Stored dataset items
_ _ _ _ _

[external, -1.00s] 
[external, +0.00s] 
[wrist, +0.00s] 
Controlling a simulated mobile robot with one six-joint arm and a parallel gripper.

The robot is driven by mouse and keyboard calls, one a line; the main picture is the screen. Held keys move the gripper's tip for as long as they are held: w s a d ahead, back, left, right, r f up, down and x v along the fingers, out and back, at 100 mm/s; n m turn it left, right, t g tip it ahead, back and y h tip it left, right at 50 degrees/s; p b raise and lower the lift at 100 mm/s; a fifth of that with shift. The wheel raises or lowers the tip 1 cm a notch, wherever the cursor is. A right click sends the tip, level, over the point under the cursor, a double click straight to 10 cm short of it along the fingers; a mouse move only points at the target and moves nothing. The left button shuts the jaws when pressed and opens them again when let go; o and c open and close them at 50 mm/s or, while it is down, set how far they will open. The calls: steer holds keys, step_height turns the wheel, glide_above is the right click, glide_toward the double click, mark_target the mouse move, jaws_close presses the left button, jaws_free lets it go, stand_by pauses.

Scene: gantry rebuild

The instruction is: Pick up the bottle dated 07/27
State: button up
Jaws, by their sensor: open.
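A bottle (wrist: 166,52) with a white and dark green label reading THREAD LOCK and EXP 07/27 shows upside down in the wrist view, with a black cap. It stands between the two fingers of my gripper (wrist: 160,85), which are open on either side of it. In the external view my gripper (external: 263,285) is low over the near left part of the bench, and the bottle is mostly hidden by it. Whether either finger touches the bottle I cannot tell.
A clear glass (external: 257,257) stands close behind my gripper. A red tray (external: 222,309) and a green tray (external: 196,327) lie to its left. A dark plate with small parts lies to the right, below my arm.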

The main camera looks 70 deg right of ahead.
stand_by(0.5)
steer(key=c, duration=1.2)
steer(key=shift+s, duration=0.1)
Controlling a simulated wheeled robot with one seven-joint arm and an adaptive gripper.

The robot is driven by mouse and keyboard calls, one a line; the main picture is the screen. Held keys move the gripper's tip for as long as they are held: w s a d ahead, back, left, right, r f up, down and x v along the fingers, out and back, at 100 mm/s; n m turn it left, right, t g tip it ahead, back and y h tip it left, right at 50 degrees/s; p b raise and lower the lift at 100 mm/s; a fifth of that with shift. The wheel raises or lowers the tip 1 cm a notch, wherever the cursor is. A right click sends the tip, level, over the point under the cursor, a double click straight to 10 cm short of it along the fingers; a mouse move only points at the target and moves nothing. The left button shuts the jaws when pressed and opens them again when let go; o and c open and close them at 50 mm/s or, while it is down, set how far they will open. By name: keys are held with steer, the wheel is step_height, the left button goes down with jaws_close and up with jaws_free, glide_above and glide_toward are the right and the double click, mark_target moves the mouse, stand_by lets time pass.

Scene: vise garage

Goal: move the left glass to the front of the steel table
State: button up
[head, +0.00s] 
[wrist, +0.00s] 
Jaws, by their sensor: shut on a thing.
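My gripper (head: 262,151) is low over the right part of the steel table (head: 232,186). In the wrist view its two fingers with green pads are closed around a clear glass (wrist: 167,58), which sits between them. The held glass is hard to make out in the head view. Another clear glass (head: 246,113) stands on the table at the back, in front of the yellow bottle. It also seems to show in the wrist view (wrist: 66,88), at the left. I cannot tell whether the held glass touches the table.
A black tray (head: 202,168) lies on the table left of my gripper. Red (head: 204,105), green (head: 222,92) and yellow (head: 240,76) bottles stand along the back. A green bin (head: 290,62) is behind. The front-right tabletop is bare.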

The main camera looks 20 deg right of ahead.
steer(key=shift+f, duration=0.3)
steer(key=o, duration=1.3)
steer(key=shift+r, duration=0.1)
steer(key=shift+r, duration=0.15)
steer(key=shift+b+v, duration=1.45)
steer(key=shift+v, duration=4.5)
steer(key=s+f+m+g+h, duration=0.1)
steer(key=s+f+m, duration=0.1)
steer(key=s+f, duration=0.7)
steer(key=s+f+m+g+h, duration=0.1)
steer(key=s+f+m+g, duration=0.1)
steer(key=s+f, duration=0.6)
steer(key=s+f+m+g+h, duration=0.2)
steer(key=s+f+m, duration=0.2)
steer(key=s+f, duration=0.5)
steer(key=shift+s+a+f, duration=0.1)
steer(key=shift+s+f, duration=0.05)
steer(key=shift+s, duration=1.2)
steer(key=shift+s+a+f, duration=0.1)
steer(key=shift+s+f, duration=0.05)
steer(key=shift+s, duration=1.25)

_ _ _ _ _

REQUEST
Filter for "simulated". Return all lines that hold it.

RESPONSE BELOW
Controlling a simulated mobile robot with one six-joint arm and a parallel gripper.
Controlling a simulated wheeled robot with one seven-joint arm and an adaptive gripper.

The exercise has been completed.